Although the company is primarily US-based, its products are distributed globally in over 65 countries, including standalone outlets in London. Around 80% of its sales come from wholesale distribution and sales to department stores, off-price retailers, and mass merchants.
Interim CEO Ralph Schipani, a managing director in Alvarez & Marsal’s restructuring practice in New York, said in a declaration accompanying the filing that the company’s footwear and handbag business had been adversely impacted by “the unprecedented systemic economic headwinds affecting many brick-and-mortar retailers”, including some of Nine West’s largest customers.
Nine West was also affected by issues specific to the company – such as “product quality problems, lack of fashion-forward products, and design missteps,” Schipani says.
He says that the company’s other businesses – One Jeanswear Group, Kasper Group, The Jewelry Group and Anne Klein – have demonstrated stability, but insufficient growth to support the failing shoe and bag businesses.
On 5 April, Nine West entered into a stalking horse asset-purchase agreement with entities affiliated with ABG. Schipani says the agreement “ensures that the valuable Nine West brand will continue to be available to customers, and enables the Debtors to exit the footwear and handbag businesses, which have been a significant drain on their operating performances.”

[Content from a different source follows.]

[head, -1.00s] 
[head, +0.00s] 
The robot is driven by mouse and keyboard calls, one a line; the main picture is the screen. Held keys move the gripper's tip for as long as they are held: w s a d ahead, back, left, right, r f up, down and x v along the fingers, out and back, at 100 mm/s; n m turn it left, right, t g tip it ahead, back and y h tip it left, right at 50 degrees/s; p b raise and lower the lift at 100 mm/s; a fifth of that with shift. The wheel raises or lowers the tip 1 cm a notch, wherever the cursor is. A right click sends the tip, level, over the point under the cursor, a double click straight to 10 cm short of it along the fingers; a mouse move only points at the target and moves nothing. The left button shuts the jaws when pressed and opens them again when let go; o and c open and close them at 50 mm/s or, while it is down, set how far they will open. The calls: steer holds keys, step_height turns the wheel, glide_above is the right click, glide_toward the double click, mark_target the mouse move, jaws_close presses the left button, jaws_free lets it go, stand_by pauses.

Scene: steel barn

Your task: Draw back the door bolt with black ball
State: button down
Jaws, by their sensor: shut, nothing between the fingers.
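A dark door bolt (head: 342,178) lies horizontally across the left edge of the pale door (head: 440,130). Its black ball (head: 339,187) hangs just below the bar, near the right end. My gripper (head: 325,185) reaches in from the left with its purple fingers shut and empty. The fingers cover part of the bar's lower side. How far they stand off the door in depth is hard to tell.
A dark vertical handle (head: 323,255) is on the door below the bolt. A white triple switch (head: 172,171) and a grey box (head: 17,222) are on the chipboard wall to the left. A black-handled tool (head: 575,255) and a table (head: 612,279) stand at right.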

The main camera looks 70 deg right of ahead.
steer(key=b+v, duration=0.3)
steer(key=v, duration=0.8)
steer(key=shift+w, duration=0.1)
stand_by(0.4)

The company has arranged for two debtor-in-possession (DIP) financing agreements which, together, will provide it with US$300 million. The facilities consist of an asset-based lending facility as well as incremental liquidity of US$50 million by way of a dual-draw term loan facility provided by some of its lenders.
“Without these facilities, I believe that substantial value degradation would occur as a result of the Debtors’ inability to continue ordinary course operations,” Schipani says.
Schipani reports that the restructuring is supported by over 78% of the company’s secured term loan lenders and over 89% of unsecured term loan lenders.
In the Chapter 11 petition Nine West Holdings, which is owned by Sycamore Partners, a New York private equity fund, estimated that it had US$500m-$1bn in assets and liabilities of US$1bn-$10bn.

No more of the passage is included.